What we're going to do in this video is see that if we have two different triangles and we have two sets of corresponding sides that have the same length. For example, this blue side has the same length as this blue side here, and this orange side has the same length as this orange side here.

And the angle that is formed between those sides, so we have two corresponding angles right over here that they also have the equal measure. So we could think about we have a side, an angle, a side, a side, an angle, and a side. If those have the same lengths or measures, then we can deduce that these two triangles must be congruent by the rigid motion definition of congruency.

Or the shorthand is if we have side angle side in common and the angle is between the two sides, then the two triangles will be congruent.
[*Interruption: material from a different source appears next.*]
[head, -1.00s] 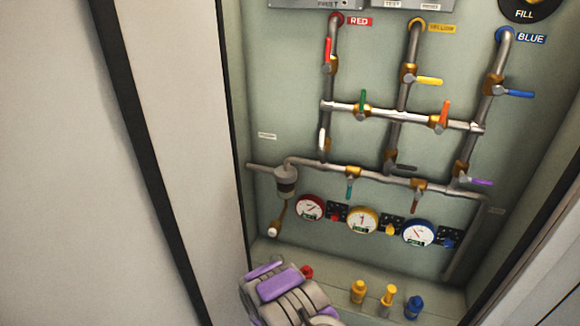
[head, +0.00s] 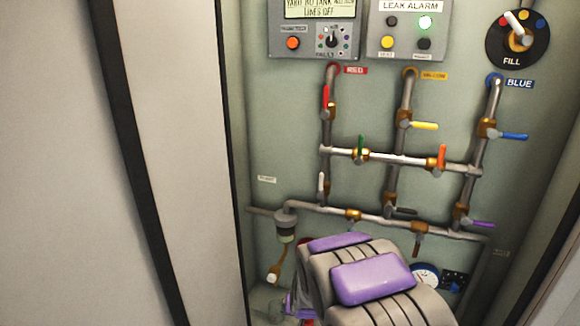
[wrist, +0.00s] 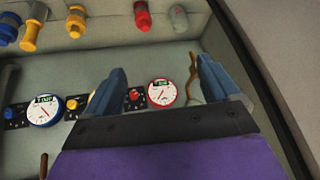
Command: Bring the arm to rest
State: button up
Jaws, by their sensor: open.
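My arm, with grey links and purple pads (head: 372,278), rises at the bottom of the head view in front of the lower part of the pipe panel. It hides some of the gauges and the shelf. In the wrist view my gripper (wrist: 166,82) has its two blue fingers spread apart, with nothing between them. The red-rimmed gauge (wrist: 161,92) and the red knob (wrist: 134,97) show beyond the gap, apart from the fingers. My fingers cannot be made out in the head view.
Pipes with coloured valve levers, such as the green lever (head: 361,145), cover the back wall. Above are the alarm box (head: 411,30) and fill dial (head: 517,38). A red fitting (wrist: 142,15) and yellow fittings stand on the shelf. Pale cabinet walls close in both sides.

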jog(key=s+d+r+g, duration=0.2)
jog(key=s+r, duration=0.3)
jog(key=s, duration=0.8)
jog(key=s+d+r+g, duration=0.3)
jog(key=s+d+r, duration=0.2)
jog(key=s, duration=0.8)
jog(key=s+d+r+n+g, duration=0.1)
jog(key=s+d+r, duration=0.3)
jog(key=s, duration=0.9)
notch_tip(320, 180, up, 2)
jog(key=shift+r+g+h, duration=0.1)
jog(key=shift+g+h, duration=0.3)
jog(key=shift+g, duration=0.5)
So to be able to prove this, in order to make this deduction, we just have to say that there's always a rigid transformation if we have a side angle side in common that will allow us to map one triangle onto the other.

Because if there is a series of rigid transformations that allow us to do it, then by the rigid transformation definition the two triangles are congruent. So the first thing that we could do is we could reference back to where we saw that if we have two segments that have the same length like segment AB and segment DE.

If we have two segments with the same length, then they are congruent. You could always map one segment onto the other with a series of rigid transformations. The way that we could do that in this case is we could map point B onto point E. So this would be now I’ll put B prime right over here.

And if we just did a transformation to do that, so if we just did it, if we just translated like that, then side—oops—then side would that orange side would be something like that. But then we could do another rigid transformation that rotates about point E or B prime that rotates that orange side and the whole triangle with it onto DE.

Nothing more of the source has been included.